• [Entries from a robot dataset]
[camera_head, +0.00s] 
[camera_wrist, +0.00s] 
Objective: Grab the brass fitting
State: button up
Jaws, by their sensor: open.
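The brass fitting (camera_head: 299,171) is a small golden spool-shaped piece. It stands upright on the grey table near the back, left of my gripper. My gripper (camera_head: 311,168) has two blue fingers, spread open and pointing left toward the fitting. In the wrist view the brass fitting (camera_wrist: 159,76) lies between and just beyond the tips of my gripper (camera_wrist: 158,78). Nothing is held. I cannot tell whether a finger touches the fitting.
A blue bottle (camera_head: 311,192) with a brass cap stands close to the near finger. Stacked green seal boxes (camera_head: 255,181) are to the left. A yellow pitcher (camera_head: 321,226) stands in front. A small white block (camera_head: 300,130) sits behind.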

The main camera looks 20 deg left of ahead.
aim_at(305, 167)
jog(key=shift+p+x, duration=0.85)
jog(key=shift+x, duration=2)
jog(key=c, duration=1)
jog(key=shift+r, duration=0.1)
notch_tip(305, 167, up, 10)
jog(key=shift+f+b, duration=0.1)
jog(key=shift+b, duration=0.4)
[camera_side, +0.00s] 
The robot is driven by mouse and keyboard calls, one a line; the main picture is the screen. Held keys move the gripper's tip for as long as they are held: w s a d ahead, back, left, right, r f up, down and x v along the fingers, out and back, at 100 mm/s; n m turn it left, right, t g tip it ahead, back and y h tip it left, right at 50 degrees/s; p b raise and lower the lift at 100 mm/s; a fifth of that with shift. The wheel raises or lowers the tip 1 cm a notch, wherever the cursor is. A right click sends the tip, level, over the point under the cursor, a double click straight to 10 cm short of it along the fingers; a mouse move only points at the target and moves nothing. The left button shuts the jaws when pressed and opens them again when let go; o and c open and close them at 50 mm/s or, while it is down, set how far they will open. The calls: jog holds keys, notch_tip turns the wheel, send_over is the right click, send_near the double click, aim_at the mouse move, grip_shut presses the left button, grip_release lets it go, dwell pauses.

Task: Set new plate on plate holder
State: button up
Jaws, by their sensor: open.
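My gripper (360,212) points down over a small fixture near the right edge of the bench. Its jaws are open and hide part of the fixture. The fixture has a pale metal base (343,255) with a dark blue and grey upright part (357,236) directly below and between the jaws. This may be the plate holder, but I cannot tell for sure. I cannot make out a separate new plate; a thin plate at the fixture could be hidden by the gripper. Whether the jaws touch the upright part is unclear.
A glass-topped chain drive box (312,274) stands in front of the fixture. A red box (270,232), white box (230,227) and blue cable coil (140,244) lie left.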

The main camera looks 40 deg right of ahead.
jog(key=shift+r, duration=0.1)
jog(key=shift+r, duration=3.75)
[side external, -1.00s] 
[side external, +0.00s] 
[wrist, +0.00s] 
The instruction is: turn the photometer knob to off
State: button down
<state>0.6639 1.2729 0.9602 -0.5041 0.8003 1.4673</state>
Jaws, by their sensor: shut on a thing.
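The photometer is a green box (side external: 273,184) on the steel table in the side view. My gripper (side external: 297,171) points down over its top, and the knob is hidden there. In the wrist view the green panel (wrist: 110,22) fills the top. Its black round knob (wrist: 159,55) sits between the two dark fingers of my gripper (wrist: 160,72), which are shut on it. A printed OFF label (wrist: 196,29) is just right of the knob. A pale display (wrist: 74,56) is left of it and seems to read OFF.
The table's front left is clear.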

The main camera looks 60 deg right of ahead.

• [Given request]
Your task is to reproduce all of the records exactly.

• [Answer for this exercise]
[camera_head, +0.00s] 
[camera_wrist, +0.00s] 
Objective: Grab the brass fitting
State: button up
Jaws, by their sensor: open.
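The brass fitting (camera_head: 299,171) is a small golden spool-shaped piece. It stands upright on the grey table near the back, left of my gripper. My gripper (camera_head: 311,168) has two blue fingers, spread open and pointing left toward the fitting. In the wrist view the brass fitting (camera_wrist: 159,76) lies between and just beyond the tips of my gripper (camera_wrist: 158,78). Nothing is held. I cannot tell whether a finger touches the fitting.
A blue bottle (camera_head: 311,192) with a brass cap stands close to the near finger. Stacked green seal boxes (camera_head: 255,181) are to the left. A yellow pitcher (camera_head: 321,226) stands in front. A small white block (camera_head: 300,130) sits behind.

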The main camera looks 20 deg left of ahead.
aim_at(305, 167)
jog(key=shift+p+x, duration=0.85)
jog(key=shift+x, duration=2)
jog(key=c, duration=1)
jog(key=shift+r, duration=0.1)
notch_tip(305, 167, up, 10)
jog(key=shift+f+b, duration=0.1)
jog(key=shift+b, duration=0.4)
[camera_side, +0.00s] 
The robot is driven by mouse and keyboard calls, one a line; the main picture is the screen. Held keys move the gripper's tip for as long as they are held: w s a d ahead, back, left, right, r f up, down and x v along the fingers, out and back, at 100 mm/s; n m turn it left, right, t g tip it ahead, back and y h tip it left, right at 50 degrees/s; p b raise and lower the lift at 100 mm/s; a fifth of that with shift. The wheel raises or lowers the tip 1 cm a notch, wherever the cursor is. A right click sends the tip, level, over the point under the cursor, a double click straight to 10 cm short of it along the fingers; a mouse move only points at the target and moves nothing. The left button shuts the jaws when pressed and opens them again when let go; o and c open and close them at 50 mm/s or, while it is down, set how far they will open. The calls: jog holds keys, notch_tip turns the wheel, send_over is the right click, send_near the double click, aim_at the mouse move, grip_shut presses the left button, grip_release lets it go, dwell pauses.

Task: Set new plate on plate holder
State: button up
Jaws, by their sensor: open.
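My gripper (360,212) points down over a small fixture near the right edge of the bench. Its jaws are open and hide part of the fixture. The fixture has a pale metal base (343,255) with a dark blue and grey upright part (357,236) directly below and between the jaws. This may be the plate holder, but I cannot tell for sure. I cannot make out a separate new plate; a thin plate at the fixture could be hidden by the gripper. Whether the jaws touch the upright part is unclear.
A glass-topped chain drive box (312,274) stands in front of the fixture. A red box (270,232), white box (230,227) and blue cable coil (140,244) lie left.

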The main camera looks 40 deg right of ahead.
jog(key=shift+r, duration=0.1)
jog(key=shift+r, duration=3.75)
[side external, -1.00s] 
[side external, +0.00s] 
[wrist, +0.00s] 
The instruction is: turn the photometer knob to off
State: button down
<state>0.6639 1.2729 0.9602 -0.5041 0.8003 1.4673</state>
Jaws, by their sensor: shut on a thing.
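The photometer is a green box (side external: 273,184) on the steel table in the side view. My gripper (side external: 297,171) points down over its top, and the knob is hidden there. In the wrist view the green panel (wrist: 110,22) fills the top. Its black round knob (wrist: 159,55) sits between the two dark fingers of my gripper (wrist: 160,72), which are shut on it. A printed OFF label (wrist: 196,29) is just right of the knob. A pale display (wrist: 74,56) is left of it and seems to read OFF.
The table's front left is clear.

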The main camera looks 60 deg right of ahead.

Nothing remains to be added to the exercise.